Citi Research increased the price target for Reliance Industries Ltd. to Rs 1,690 from Rs 1,585 after it noted long term growth drivers for the Indian telecom industry, particularly Jio. The brokerage maintained a 'buy' rating for the firm.
The research firm underlined not to overlook the long runway for growth at the expense of the next round of tariff hikes. The focus of the market on the next round of tariff hikes misses several other structural drivers that provide a long runway for growth for the Indian telecom sector in general and Jio in particular, according to the brokerage. "We forecast a three-year consolidated Ebitda Compound Annual Growth Rate of 16% for Jio Platforms, valuing the business at an Enterprise Value of $135 billion; the contribution of factors other than tariff hikes to this growth is 6-7% CAGR."

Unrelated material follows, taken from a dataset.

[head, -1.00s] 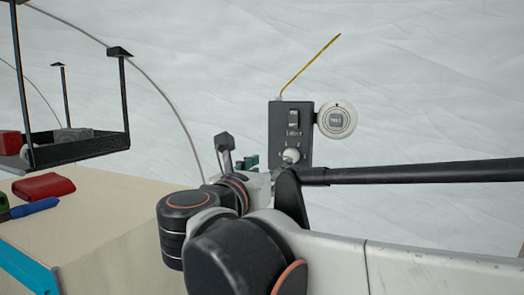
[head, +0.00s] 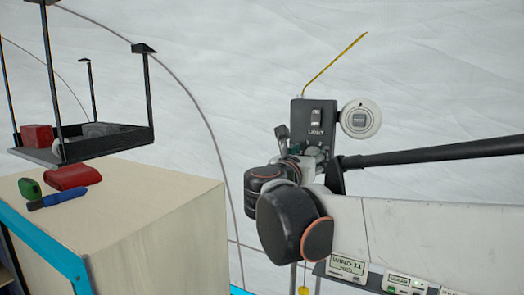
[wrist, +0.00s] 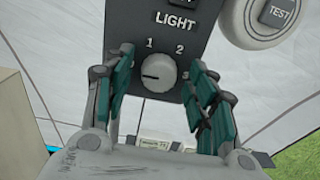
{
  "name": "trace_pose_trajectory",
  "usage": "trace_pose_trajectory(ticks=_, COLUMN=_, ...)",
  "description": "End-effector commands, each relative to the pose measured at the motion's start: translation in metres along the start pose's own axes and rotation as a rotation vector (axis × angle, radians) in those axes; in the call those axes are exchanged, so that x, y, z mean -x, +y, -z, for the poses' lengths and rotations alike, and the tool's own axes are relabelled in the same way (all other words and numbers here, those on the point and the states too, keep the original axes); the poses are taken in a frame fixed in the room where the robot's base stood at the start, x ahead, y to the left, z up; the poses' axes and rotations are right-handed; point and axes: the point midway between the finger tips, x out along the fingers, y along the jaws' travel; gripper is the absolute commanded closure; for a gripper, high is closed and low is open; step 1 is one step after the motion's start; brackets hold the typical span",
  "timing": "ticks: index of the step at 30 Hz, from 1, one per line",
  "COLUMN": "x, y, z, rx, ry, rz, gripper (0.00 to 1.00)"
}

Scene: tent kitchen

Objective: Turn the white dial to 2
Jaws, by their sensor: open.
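The white dial (wrist: 158,72) is a round knob low on the dark grey LIGHT panel (wrist: 147,22), with the numbers 1 and 2 above it. Its dark mark points left, below the 1, away from the 2. In the wrist view my open gripper (wrist: 160,77) has one teal-padded finger on each side of the dial, with visible gaps. In the head view the panel (head: 313,112) hangs by the tent wall, and my gripper (head: 304,154) hides the dial. I cannot tell whether the fingertips reach past the dial's front face.
A light switch (head: 315,117) sits above the dial. A round white TEST device (head: 360,119) is right of the panel. A wooden cabinet (head: 140,215) with a red pouch (head: 73,175) stands left, under a hanging black shelf (head: 110,145). Labelled boxes (head: 347,268) sit lower right.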

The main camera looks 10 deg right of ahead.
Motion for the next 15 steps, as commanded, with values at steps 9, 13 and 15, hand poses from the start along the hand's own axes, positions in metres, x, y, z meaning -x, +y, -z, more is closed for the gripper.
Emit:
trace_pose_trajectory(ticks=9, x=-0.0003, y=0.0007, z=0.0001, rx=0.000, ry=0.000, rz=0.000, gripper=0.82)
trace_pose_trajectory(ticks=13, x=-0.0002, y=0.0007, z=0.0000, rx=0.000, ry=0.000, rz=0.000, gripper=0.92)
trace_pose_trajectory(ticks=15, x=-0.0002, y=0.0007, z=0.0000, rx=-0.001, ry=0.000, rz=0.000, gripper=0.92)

The opportunities in home broadband (including Fixed Wireless Access) and enterprise are key emerging areas for growth for the telecom sector, the brokerage said.

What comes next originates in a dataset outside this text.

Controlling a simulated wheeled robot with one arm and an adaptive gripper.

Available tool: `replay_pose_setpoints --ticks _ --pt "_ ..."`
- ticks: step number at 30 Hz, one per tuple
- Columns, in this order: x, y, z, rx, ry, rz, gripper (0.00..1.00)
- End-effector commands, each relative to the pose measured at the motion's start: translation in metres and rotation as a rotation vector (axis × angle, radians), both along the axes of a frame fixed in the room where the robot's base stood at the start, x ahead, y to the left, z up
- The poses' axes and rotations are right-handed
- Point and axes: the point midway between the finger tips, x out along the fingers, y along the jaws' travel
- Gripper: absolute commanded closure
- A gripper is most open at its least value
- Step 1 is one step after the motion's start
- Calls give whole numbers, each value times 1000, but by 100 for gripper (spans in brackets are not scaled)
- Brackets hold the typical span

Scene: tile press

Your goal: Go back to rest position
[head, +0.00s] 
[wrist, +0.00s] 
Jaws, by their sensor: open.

Double digit growth due to better data and 5G monetisation, still-low smartphone penetration, favourable macros such as low telecom spends in the economy, and low Average Revenue Per User inflation relative to Consumer Price Index would be long term sustainable trend, Citi said.
It projected an expansion in JPL's Return on Capital Employed and Free Cash Flow generation. "We forecast JPL’s ROCE to expand from 8- 9% over FY24-25 to 13-15% by FY27-28E, accompanied by $5-6 billion of annual FCF generation."
It also hiked the enterprise valuation for JPL to $135 billion against the $125 billion earlier, owing to increase in Citi's increase in the EV/Ebitda target.